Онлайн книга - Мусоргский | Автор книги - Сергей Федякин

Cтраница 122
читать онлайн книги бесплатно

«Но в воздухе звучит глагол „подтянуть“ и „Хованщина“ явится (буде суждено) попозже, а раньше представится комическая опера „Сорочинская ярмарка“, по Гоголю. Это хорошо как экономия творческих сил. Два пудовика: „Борис“ и „Хованщина“ рядом могут придавить, а тут еще, т. е. в комической опере, та существенная польза, что характеры и обстановка обусловлены иною местностью, иным историческим бытом и новою для меня народностью. Матерьялы украинского напева, до такой степени малоизвестные, что непризнанные знатоки считают их подделкою (подо что?), накопились в изрядном количестве. Словом, работа начеку: лишь бы сил да разума. Но тем временем и „Хованщина“ не дремлет».
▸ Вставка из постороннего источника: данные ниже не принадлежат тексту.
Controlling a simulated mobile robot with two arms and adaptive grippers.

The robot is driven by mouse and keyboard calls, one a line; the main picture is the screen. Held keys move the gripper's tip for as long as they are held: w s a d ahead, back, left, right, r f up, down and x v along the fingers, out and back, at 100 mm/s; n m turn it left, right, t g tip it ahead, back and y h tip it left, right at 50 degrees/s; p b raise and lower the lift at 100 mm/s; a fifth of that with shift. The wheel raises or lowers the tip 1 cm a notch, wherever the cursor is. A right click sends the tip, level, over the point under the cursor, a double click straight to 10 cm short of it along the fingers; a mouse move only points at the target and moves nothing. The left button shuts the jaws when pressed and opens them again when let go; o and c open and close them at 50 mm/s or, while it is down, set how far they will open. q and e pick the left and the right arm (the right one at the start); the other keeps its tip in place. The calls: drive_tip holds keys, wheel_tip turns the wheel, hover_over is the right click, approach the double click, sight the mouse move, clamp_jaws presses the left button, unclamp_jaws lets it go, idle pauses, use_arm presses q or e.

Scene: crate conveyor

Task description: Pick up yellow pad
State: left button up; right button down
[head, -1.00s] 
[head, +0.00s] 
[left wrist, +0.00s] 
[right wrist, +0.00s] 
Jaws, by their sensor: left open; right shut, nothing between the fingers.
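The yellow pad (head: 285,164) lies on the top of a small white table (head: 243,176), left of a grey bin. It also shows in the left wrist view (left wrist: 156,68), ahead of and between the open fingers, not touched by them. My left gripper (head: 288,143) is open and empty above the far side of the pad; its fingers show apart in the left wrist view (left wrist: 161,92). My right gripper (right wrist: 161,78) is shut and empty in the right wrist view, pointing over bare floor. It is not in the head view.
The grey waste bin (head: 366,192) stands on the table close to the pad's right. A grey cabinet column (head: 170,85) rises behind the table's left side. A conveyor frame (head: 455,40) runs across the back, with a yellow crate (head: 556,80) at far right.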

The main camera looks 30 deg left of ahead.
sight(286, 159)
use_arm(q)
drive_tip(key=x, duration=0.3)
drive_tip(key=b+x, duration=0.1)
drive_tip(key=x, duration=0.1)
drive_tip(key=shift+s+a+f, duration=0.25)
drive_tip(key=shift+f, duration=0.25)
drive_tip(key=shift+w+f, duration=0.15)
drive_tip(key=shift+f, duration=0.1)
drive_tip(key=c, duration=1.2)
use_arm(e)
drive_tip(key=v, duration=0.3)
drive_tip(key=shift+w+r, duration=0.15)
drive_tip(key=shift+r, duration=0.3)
Замысел наплывал на замысел, творческих сил, казалось, у него было с переизбытком. Он даже готов был их тратить по милым мелочам: набросанную Лодыженским (который весьма воодушевился после той встречи в Парголове) и напетую им «Восточную песню», — с его карандашного наброска, — с охотою записал на ноты, только чтобы потешить «Баха». Через день — с подобного же наброска еще одного знакомца, А. С. Танеева, — запишет на ноты и его сочинение, «Колыбельную» на слова Лермонтова, и тоже для Стасова. Между этой странной работой «довершителя» чужих сочинений, 27 июня поднесет старшему товарищу рукопись «Картинок» с посвящением и надписью: «Вам, generalissime, устроителю гартмановской выставки, на память о нашем дорогом Викторе».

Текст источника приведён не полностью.